The present invention relates to grinding machines, and more particularly to a system and apparatus to securely retain a grinding wheel or grinding disk on a machine spindle with an intermediate coupling elelment, to form a rotation transmitting chucking or clamping arrangement which is reliable, easy to loosen, while safe in operation by including an interlock preventing loosening of the wheel from the spindle.

BACKGROUND

Various types of arrangements are known to clamp a grinding disk on a spindle. Usually, an essentially cylindrical coupling element is provided which has a cylindrical reception pin to receive the central hole of a grinding disk. A washer can be tightened against a shoulder on the coupling element by a threaded bolt, inserted into the coupling element. The coupling element, at the other end, is formed with either a tapered bore or a taper pin, which fits, respectively, against a tapered extension of the spindle or into a tapered reception bore of the spindle or another coupling element. An axial bolt connects the respective elements together.
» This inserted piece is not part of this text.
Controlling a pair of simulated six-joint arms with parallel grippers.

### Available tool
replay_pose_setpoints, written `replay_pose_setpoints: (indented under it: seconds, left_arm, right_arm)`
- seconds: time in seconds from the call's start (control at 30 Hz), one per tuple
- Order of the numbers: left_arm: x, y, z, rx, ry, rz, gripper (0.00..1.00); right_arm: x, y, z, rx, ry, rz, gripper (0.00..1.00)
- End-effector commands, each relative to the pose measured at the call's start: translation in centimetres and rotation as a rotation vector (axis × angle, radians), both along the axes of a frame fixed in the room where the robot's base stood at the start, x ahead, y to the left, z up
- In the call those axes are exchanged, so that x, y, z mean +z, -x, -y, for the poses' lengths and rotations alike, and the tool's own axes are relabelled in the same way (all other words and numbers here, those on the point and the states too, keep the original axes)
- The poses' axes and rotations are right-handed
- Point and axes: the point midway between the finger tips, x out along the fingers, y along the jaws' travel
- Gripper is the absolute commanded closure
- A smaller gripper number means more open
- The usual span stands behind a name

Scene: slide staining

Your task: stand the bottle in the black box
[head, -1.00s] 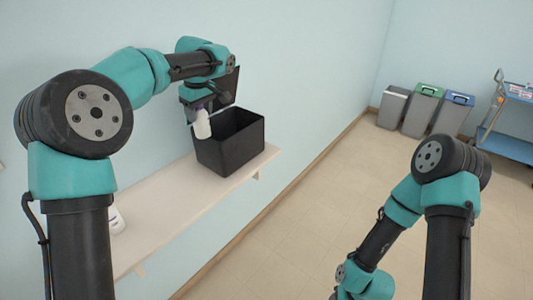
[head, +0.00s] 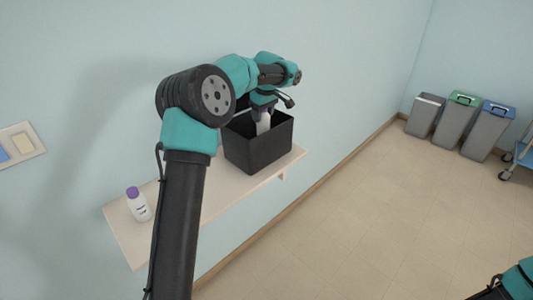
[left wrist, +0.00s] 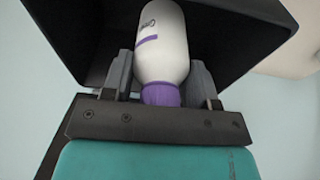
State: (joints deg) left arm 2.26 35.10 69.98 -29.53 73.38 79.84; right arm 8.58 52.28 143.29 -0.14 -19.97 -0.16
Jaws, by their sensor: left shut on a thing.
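The black box (head: 258,155) is open at the top and stands on the pale wall shelf. My left gripper (head: 264,108) is above its opening, shut on a white bottle (head: 263,124). The bottle hangs about upright with its lower part hidden behind the box's front wall; I cannot tell if it touches the floor of the box. In the left wrist view, the bottle (left wrist: 162,45) has a purple cap and band, and the fingers hold it at either side near the cap. Dark box walls (left wrist: 235,35) surround it. My right gripper is out of view.
A second white bottle with a purple cap (head: 138,204) stands on the shelf (head: 215,192) left of the box, beyond my left arm. A wall switch plate (head: 22,146) is at far left. Bins (head: 453,122) stand far right.

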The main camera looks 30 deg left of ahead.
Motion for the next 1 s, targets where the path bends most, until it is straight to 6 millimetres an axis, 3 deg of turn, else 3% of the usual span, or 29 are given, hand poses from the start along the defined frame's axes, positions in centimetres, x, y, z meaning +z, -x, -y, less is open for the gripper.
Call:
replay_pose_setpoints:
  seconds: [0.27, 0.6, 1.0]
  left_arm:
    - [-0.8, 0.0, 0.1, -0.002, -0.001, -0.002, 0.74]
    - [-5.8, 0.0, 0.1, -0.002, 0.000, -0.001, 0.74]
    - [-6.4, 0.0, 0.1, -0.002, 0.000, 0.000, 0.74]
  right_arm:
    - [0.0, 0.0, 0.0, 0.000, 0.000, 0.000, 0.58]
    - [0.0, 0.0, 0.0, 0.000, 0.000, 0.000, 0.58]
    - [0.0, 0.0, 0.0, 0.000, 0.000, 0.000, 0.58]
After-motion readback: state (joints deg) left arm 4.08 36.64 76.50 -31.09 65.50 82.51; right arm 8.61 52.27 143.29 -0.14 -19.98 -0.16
The tapered connection, being a generally cone-shaped connection of very steep cone angle, permits rotation of the grinding disk exactly coaxially with resepct to the axis of the spindle. Yet, the connection is not stiff or resistant against some bending. It has been found difficult to remove the coupling element from the spindle due to the tapered interconnection, since the tapered engagement of bore-and-cone tends to become so tight that an inherent clamping effect, due to the axial tightening of the elements against each other, first must be released. Exchange of grinding disks, therefore, and particularly if grinding disks are to be exchanged automatically in an automatic machine tool, causes difficulty.
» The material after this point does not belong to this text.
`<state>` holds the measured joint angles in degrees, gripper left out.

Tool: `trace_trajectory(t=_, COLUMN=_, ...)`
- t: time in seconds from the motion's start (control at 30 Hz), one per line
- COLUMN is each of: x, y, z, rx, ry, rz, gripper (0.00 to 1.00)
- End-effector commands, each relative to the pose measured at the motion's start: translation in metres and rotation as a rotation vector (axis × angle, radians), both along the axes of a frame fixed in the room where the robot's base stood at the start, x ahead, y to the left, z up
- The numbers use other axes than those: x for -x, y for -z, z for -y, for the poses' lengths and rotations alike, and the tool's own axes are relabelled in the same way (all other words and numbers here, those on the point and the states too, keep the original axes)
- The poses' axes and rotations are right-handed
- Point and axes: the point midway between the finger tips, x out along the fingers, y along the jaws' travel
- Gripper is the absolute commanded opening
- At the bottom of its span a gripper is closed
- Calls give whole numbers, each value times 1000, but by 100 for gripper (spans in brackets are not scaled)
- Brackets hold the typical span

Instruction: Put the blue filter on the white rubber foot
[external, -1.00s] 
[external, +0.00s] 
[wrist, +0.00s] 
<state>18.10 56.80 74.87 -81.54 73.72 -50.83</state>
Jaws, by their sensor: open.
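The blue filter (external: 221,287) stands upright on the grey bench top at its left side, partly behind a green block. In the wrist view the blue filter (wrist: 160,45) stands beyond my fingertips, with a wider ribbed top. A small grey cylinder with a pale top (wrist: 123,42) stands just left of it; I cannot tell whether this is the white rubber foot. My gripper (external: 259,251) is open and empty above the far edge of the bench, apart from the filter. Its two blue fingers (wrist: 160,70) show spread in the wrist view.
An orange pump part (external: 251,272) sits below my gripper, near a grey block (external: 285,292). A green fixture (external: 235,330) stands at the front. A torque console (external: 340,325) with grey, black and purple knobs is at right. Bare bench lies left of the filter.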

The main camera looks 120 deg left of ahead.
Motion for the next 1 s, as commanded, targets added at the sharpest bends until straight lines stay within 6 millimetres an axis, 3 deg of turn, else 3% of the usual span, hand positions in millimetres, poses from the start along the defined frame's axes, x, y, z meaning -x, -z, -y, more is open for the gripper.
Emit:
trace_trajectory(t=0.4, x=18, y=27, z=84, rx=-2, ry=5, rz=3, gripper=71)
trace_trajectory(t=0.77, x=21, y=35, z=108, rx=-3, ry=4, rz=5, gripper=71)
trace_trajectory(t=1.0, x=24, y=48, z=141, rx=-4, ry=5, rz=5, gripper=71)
It is very important that unintended release of the grinding disk from the spindle be inhibited. Grinding wheels operate at high speed, and safety requires, specifically in machines with automatic tool interchange, that the disk cannot be released from the spindle unintentionally. If a portion or component of the chucking or clamping arrangement should fail, for example due to forces which arise in the operation of the machine, the tool on the automatic machine must not come loose therefrom. In grinding machines, operating at high speeds, this is particularly important.

THE INVENTION

It is an object to provide a clamping or chucking arrangement, particularly for a grinding disk, which permits ready exchange of the grinding disk, that is, release of a clamping force, requiring only small clamping or releasing forces, and which, further, positively inhibits unintended release of the disk from the reception element by providing a safety interlock. The system, further, should be compact and be automatically operable, that is, not require special intervention for release of a safety interlock or a special operating sequence therefor.

Briefly, a coaxial cylindrical bore is formed in a holding bushing, and the spindle, or a clamping element therefor attached thereto, is formed with a hydraulic expansion system which includes a resiliently expandable thin-walled expansion sleeve. The hydraulic pressure can be increased or released by operating an axially movable fluid compression piston, which, through an operating element which is externally accessible, provides hydraulic pressure into the chamber and, thereby, expansion of the thin-walled sleeve to clamp the coupling bushing. To prevent unintended release, axially operating safety latching locks are provided, formed on the spindle and on the disk holding bushing, respectively, for example in the form of externally projectable locking levers or sears, engaging behind a shoulder of the bushing. The locking elements are moved outwardly, when the spindle is engaged, and can retract upon releasing movement thereof.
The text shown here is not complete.